Status:	RESOLVED FIXED

Product:	geary
Classification:	Other
Component:	engine
Version:	master
Hardware:	Other Linux

Importance:	High normal
Target Milestone:	0.10.0
Assigned To:	Geary Maintainers
QA Contact:	Geary Maintainers

URL:
Whiteboard:

Duplicates:	734916 (view as bug list)
Depends on:
Blocks:

Reported:	2014-03-08 02:36 UTC by Jim Nelson
Modified:	2014-10-24 00:30 UTC

See Also:
GNOME target:	---
GNOME version:	---

Description Jim Nelson 2014-03-08 02:36:55 UTC

I've noticed for some time that Geary seems to pause "randomly" when I try to perform an operation -- press Archive and it takes a while for the conversation to be removed, or click on a conversation and the spinner spins for too long to load a single email.  Geary doesn't hang, it's still responding to UI events, it's just that operations take too long to complete.

After investigation we've found at least three database activities that are taking an inordinate amount of time, effectively locking the database:

* In places in the code we're looping to translate identifiers into rowids.  With large lists, this can take way too long.  Rather, we should translate all of them in a single SELECT.

* The background email prefetcher uses a particular database list operation which requires an INNER JOIN.  On my database this particular operation takes 8 seconds to complete.  We should either optimize this query or see if the email prefetcher can be modified not to require an INNER JOIN operation.

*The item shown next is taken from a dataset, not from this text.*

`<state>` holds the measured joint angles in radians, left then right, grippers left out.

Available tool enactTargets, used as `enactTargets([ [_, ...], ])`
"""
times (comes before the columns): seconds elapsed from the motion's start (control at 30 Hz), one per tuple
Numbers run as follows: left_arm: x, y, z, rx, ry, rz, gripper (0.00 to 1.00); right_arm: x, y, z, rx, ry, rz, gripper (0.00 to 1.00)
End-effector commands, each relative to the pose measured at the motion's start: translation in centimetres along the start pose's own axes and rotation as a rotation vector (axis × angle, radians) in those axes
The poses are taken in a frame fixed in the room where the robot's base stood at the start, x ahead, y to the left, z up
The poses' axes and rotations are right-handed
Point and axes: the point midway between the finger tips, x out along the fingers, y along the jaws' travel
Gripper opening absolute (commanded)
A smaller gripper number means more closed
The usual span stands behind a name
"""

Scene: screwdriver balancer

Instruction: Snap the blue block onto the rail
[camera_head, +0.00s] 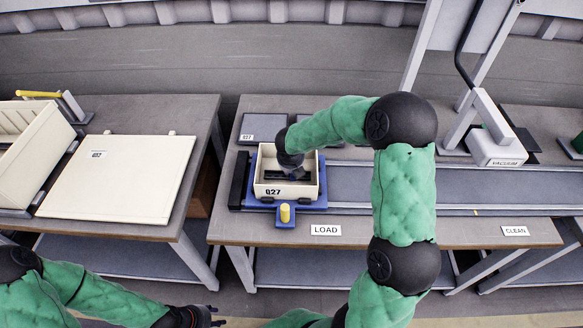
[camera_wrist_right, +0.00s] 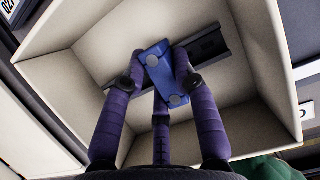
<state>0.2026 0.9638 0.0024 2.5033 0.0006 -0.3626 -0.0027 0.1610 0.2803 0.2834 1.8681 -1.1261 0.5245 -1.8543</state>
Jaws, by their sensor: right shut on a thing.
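The blue block (camera_wrist_right: 157,72) is between the purple fingers of my right gripper (camera_wrist_right: 160,80) in the right wrist view. My right gripper is shut on it, inside the cream bin (camera_wrist_right: 252,50). The dark rail (camera_wrist_right: 210,46) lies on the bin floor, just behind the block and partly hidden by it and the fingers. I cannot tell whether the block touches the rail. In the head view, the bin marked Q27 (camera_head: 302,192) holds the right gripper (camera_head: 294,174), and the block is too small to make out. My left gripper (camera_head: 208,316) is empty at the bottom, with its fingers apart.
The bin stands on a blue fixture (camera_head: 286,222) with a yellow knob (camera_head: 285,212), behind the LOAD label (camera_head: 326,230). A conveyor track (camera_head: 480,193) runs right towards the vacuum unit (camera_head: 497,140). A cream lid (camera_head: 118,178) lies on the left table.

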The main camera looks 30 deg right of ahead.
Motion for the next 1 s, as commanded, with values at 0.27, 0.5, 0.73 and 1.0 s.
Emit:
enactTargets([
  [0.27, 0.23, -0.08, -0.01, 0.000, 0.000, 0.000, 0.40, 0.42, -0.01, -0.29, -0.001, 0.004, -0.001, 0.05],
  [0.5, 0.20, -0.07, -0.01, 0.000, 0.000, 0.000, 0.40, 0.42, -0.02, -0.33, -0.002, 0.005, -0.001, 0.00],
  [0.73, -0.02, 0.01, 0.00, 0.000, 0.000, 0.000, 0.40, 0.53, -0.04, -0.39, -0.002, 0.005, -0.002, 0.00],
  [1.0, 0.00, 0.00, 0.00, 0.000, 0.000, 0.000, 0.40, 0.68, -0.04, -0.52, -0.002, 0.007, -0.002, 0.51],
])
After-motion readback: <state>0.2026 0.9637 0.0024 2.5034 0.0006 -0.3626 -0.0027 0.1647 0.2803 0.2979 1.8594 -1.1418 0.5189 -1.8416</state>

* We've discovered that our id column in the search table is not aliased to the internal rowid, meaning that id lookups are taking O(n) time.  (This also takes 8 seconds, interestingly).  Charles has looked into this and developed a solution to get the performance we want here.

Comment 1 Jim Nelson 2014-03-08 03:05:36 UTC

I've created a branch at wip/725929-db-opt with most of issue #1 taken care of.  There are still some loops that can be unrolled (which I've marked with comments) but I'm less concerned about those because they're less-travelled code paths.

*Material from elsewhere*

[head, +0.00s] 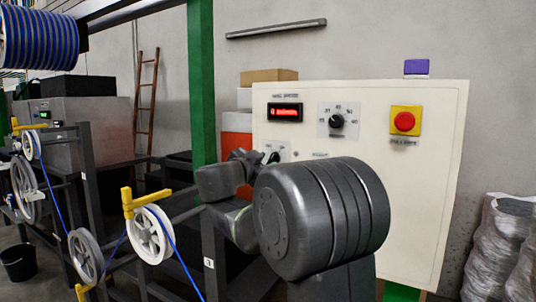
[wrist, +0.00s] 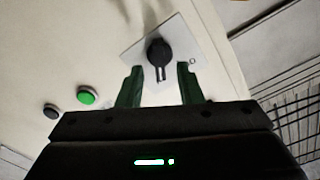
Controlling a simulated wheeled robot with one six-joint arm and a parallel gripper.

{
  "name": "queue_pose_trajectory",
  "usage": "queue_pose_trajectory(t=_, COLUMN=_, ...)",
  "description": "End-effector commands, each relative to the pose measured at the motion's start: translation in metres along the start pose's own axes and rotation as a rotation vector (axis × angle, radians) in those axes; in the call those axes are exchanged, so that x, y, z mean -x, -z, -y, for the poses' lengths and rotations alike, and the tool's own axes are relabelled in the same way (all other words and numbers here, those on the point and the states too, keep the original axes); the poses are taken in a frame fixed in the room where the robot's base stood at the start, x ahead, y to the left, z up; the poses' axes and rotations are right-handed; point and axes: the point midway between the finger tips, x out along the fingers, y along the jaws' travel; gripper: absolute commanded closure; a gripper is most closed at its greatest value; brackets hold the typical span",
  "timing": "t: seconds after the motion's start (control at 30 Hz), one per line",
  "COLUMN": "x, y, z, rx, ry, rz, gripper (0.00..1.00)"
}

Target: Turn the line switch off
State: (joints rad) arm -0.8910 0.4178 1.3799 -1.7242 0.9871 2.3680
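The line switch is a black rotary knob (wrist: 160,52) on a pale square plate, seen at the top middle of the wrist view. Its narrow grip points down the picture, toward my gripper. A small mark like a 0 shows to the right of it. In the head view the switch (head: 273,157) shows low on the left of the cream panel, partly behind my arm. My gripper (wrist: 159,84) is open and empty. Its two green fingers stand apart, to either side below the knob, and do not appear to touch it. In the head view my arm hides much around the gripper.
The cream panel (head: 440,160) also carries a red display (head: 285,112), a dial (head: 337,121) and a red stop button (head: 404,122) on yellow. A green button (wrist: 87,95) and a black button (wrist: 51,110) are left of my fingers. Blue cable runs over pulleys (head: 151,233) at left.

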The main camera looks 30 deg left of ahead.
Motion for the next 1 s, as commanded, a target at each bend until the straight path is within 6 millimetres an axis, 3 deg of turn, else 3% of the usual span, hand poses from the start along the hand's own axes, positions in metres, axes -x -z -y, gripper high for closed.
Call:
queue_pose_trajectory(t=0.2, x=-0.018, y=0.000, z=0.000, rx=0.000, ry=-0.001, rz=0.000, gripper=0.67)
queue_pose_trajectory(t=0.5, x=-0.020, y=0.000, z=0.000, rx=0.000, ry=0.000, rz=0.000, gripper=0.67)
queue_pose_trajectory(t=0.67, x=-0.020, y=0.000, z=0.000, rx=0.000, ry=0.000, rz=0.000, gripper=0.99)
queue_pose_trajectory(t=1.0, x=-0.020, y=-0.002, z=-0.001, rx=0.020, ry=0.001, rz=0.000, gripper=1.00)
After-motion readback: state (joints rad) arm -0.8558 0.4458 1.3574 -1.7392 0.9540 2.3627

Comment 2 Charles Lindsay 2014-03-10 18:52:03 UTC

I've merged the search table improvements into wip/725929-db-opt.

Comment 3 Charles Lindsay 2014-03-11 18:57:42 UTC

After playing around with EXPLAIN QUERY PLAN and creating various indices for a while, we think we have a solution to the last slow query in the prefetcher.  It hopefully fixes the problem if we have a covering index for that query.  I've pushed the solution up to the same branch.  Let's run this for a while and see if we feel comfortable with it.

Comment 4 Charles Lindsay 2014-03-12 23:45:44 UTC

All these problems are fixed, squashed in commit c3e5270.

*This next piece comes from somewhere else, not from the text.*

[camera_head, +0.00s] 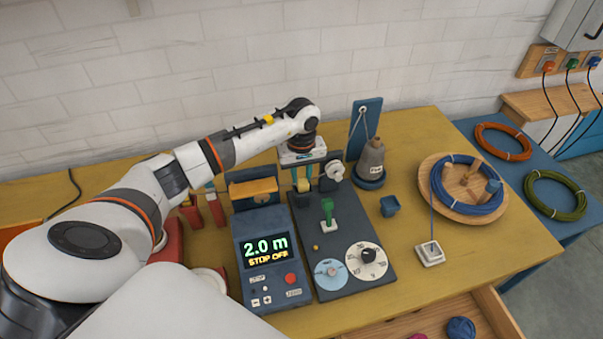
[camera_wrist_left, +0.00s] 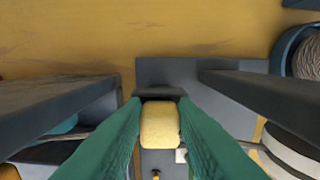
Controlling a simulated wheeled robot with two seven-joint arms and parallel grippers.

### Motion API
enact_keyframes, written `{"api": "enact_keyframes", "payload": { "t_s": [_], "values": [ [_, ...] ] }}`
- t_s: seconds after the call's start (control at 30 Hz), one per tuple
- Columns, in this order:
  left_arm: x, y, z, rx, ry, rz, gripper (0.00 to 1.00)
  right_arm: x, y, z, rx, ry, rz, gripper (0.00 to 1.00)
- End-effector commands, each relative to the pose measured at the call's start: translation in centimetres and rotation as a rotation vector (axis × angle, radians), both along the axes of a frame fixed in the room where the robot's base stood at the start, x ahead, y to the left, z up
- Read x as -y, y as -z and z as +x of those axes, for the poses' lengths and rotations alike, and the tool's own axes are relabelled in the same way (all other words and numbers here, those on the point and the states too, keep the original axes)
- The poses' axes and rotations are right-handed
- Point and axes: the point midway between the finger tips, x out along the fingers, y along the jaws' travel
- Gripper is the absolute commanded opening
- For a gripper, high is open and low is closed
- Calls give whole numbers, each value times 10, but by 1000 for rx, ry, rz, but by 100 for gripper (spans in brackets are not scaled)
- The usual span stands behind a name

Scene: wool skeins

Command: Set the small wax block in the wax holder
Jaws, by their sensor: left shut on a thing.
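My left gripper (camera_head: 303,181) is above the back end of the dark machine plate (camera_head: 340,270), pointing down, with its green fingers shut on the small wax block (camera_head: 303,186). In the left wrist view the pale yellow wax block (camera_wrist_left: 160,125) sits between the two fingers (camera_wrist_left: 160,128). A dark holder-like rim (camera_wrist_left: 160,92) shows right at the block's edge, over the plate. I cannot tell whether the block is inside it or just above it. My right gripper is not in view.
A display box (camera_head: 264,260) reading 2.0 m stands left of the plate. A yellow-topped blue box (camera_head: 253,188) and a grey-white wheel (camera_head: 335,170) flank the gripper closely. A grey cone (camera_head: 371,158), a blue cup (camera_head: 389,205) and a wooden reel (camera_head: 430,172) with blue cord are to the right.

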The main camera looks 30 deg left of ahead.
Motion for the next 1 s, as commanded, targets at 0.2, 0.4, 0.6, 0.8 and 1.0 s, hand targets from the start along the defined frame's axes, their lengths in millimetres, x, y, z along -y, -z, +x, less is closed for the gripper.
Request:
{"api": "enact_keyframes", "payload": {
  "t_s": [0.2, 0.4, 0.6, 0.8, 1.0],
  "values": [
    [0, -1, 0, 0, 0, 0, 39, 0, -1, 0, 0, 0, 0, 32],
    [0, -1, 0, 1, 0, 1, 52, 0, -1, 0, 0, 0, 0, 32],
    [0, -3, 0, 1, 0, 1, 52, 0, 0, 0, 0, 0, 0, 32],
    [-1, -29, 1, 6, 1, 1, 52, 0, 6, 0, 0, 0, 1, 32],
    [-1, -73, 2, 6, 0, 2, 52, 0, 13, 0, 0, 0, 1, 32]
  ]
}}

Comment 5 Jim Nelson 2014-03-24 23:49:57 UTC

Unfortunately, this one is back.  I'm still seeing (on occasion) an 8s delay on the INNER JOIN operation.  I also see a pause of similar length when the search populate check verifies that the FTS is sync'd, but this only happens once after startup and isn't as onerous.

Regarding the INNER JOIN, I'm now inclined to try removing the code path that requires using it.

Comment 6 Jim Nelson 2014-06-12 00:55:01 UTC

The INNER JOIN problem is taken care of by manually performing it (see commit 28629c).  That commit also performs email create/merge operations in the database in chunks with a slight delay between chunks to keep the db available for other operations.  It's not a complete solution for this problem (there are still some delays when indexing at startup, for example, and the manual INNER JOIN can take a long time with large transactions), but the situation is improved by this commit.

Comment 7 Jim Nelson 2014-08-19 23:18:53 UTC

*** Bug 734916 has been marked as a duplicate of this bug. ***

Comment 8 Jim Nelson 2014-08-19 23:23:04 UTC

Further discussion of the issue can be found at bug #734916.

I believe I tried this before, but I'm going to give it a whirl again: on wip/725929-startup is a patch that reduces the number of rows the "manual INNER JOIN" has to consider when performing the SELECT.  I thought I went down this route and saw no performance differences, but it's worth trying again.  I'd like to try this out on my work and home machines before making a determination about a merge; anyone else feeling adventurous can give it a try too.

Comment 9 Jim Nelson 2014-08-22 23:04:14 UTC

I've pushed the branch to master.  Testing on my systems showed some improvement, enough to keep it.  The other pauses discussed above remain.

Pushed to master, commit 6672f8

Comment 10 Jim Nelson 2014-10-24 00:30:23 UTC

I attacked the startup search indexing pause today and realized we can use a technique we've used elsewhere to increase database performance.  Not only is startup indexing much snappier now, the usual use case -- where no indexing must be performed -- is almost instantaneous.

I'm closing this ticket, as for me this was the final database pause of concern.  If anyone finds another one, please open a new ticket for the specific problem.

Pushed to master, commit 20c0bd